[Rows from a robot dataset]

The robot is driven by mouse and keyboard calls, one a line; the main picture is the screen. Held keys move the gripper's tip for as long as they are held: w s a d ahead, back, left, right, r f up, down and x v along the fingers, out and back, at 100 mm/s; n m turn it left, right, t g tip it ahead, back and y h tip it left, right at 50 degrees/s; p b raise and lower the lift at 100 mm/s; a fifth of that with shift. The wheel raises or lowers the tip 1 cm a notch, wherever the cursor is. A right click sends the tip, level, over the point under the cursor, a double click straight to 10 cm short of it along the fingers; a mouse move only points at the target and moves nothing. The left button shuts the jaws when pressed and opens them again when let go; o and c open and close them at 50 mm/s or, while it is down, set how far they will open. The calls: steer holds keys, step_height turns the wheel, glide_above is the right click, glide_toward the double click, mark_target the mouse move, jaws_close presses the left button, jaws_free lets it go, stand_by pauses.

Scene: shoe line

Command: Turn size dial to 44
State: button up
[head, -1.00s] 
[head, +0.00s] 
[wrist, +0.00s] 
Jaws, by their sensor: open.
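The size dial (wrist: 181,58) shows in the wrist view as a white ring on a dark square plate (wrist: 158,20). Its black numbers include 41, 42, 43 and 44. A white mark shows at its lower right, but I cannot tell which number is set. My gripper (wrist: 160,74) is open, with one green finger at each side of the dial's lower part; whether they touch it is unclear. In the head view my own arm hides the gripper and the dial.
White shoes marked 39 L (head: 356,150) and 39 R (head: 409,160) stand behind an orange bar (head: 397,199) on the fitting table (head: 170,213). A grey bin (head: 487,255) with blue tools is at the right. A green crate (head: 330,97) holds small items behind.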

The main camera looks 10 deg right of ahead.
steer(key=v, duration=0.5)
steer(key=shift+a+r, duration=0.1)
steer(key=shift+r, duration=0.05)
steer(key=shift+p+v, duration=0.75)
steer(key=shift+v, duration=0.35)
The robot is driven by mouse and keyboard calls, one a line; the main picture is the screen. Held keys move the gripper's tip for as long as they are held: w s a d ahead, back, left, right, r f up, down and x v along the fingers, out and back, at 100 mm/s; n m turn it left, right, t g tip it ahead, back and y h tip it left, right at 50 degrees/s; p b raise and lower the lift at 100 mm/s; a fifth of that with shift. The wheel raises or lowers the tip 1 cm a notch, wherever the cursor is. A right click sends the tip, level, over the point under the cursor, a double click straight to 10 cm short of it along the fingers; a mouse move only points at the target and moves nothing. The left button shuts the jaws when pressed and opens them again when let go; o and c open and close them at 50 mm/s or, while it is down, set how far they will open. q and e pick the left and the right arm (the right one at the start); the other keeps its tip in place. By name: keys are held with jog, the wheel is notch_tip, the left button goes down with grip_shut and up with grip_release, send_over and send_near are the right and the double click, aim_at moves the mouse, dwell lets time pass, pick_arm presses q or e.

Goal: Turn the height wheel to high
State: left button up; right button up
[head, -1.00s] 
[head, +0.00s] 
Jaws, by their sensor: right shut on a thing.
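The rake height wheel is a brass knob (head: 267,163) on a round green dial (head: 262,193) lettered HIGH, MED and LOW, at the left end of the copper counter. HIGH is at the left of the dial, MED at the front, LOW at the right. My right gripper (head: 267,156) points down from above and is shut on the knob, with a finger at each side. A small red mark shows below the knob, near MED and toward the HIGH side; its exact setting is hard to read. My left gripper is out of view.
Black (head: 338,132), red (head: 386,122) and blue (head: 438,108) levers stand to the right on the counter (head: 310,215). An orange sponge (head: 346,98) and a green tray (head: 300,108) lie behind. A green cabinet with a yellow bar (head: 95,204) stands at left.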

### Directive
What do the lines above say from the one containing "Scene: shoe line" down to the one containing "[wrist, +0.00s]"? Return them exactly, both end lines included, and only them.

### Full solution
Scene: shoe line

Command: Turn size dial to 44
State: button up
[head, -1.00s] 
[head, +0.00s] 
[wrist, +0.00s] 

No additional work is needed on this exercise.